The most disturbing reason for the decline of foundations courses has been the emphasis on aligning teacher education programs with the professional standards of two powerful accrediting agencies: the National Council for Accreditation of Teacher Education (NCATE) and the Teacher Education Accreditation Council.

These standards are closely aligned with No Child Left Behind and other national reform efforts focused on quantitative analyses of learning. The quest to align with accrediting agency standards has also led state teacher licensing boards to require other, and oftentimes new, courses that seem to better meet these standards. When more courses are required, teacher education programs, which are allowed to mandate only a certain number of credit hours for teacher candidates, must then make the difficult decision to eliminate or reorient courses that do not seem to explicitly meet the professional standards.

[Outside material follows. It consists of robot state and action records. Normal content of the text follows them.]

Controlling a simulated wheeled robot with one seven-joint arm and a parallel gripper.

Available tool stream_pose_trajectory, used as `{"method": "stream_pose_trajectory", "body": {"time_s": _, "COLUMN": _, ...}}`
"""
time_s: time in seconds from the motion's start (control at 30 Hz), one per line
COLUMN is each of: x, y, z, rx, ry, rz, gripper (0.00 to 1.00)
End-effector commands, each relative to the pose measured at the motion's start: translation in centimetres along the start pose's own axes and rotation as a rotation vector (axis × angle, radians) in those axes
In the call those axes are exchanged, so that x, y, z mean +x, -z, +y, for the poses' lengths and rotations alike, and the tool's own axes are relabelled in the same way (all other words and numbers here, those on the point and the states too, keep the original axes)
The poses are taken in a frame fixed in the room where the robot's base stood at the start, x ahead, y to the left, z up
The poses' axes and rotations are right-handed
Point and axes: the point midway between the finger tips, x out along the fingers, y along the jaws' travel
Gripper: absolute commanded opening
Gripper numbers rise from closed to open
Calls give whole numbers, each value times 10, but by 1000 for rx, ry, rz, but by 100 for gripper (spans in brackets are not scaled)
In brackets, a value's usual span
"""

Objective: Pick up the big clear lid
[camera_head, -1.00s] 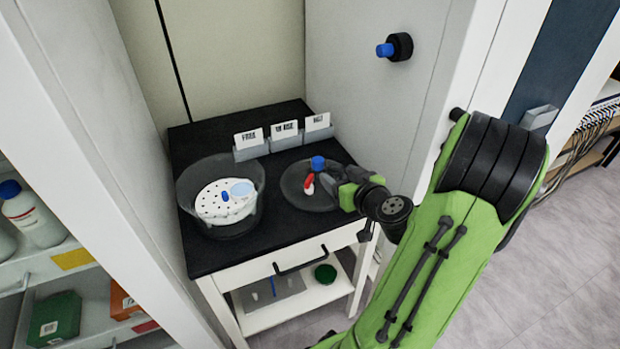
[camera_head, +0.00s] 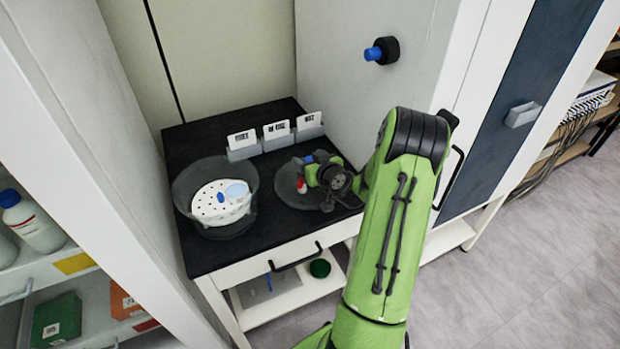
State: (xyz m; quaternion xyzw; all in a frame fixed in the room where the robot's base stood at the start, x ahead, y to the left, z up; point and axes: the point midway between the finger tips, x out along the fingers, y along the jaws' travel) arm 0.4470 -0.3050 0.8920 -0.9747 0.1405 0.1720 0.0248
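The big clear lid (camera_head: 290,192) is a round, see-through disc with a blue knob and a small red part on top. It lies on the right part of the black table top (camera_head: 262,232). My gripper (camera_head: 308,172) is over the lid at its knob, which it partly covers. The fingers are small and largely hidden by the green wrist, so I cannot tell whether they are open or shut on the knob. A clear round vessel (camera_head: 184,208) with a white perforated plate (camera_head: 207,205) inside stands on the left of the table.
Grey holders with white label cards (camera_head: 277,131) stand behind the lid. A blue-tipped black knob (camera_head: 382,50) sticks out of the wall at upper right. White shelving with a bottle (camera_head: 35,222) is at left. A lower shelf holds a green round item (camera_head: 320,268).

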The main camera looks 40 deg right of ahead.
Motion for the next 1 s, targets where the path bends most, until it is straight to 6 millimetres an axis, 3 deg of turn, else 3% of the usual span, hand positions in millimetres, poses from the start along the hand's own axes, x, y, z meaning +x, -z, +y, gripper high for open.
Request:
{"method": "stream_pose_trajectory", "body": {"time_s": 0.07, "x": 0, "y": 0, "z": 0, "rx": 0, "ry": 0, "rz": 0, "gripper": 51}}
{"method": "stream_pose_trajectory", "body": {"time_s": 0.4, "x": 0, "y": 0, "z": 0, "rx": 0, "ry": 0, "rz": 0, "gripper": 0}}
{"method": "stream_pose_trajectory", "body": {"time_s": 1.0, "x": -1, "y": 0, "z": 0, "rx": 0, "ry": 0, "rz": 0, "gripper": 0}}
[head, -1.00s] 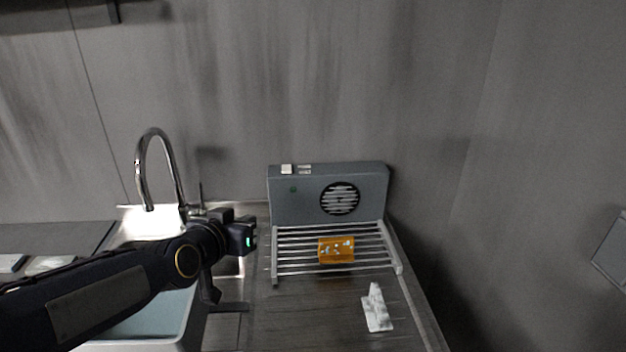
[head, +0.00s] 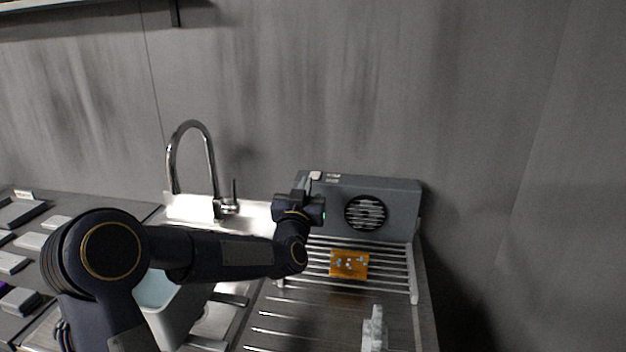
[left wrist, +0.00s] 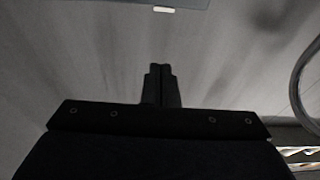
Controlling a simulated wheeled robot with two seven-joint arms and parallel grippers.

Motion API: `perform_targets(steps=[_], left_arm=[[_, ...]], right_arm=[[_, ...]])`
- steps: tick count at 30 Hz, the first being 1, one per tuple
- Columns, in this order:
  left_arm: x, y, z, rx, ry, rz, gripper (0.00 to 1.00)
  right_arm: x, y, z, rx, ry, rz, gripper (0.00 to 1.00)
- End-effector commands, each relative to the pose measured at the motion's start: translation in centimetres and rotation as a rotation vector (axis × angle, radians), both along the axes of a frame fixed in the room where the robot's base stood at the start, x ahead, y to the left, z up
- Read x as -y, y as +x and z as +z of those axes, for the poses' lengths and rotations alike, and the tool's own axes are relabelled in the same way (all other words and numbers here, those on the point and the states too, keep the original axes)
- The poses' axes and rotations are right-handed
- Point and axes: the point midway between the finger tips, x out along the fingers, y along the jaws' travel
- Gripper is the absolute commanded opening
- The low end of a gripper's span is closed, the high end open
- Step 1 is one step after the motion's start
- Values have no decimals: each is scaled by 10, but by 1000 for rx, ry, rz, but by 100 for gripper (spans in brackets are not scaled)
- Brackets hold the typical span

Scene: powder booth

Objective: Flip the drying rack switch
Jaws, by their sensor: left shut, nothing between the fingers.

Sadly, in 2006, NCATE, under pressure from conservative organizations and right wing think tanks such as the Foundation for Individual Rights in Education, the National Association of Scholars, and the American Council of Trustees and Alumni, announced that it would remove all mention of “social justice” as an example of possible dispositions teacher education programs should help develop in their students. This recent removal bodes ill for foundations courses across the nation. By NCATE removing social justice as a teacher disposition — a major emphasis in many foundations courses — the door opens for state teacher licensing boards and then teacher education programs to further devalue the foundations in teacher preparation.

The foundations field continues its struggle to make a case for the value of this course. In Virginia, we have newly committed ourselves to protect a course so essential to creating questioning, thoughtful, justice-minded educators.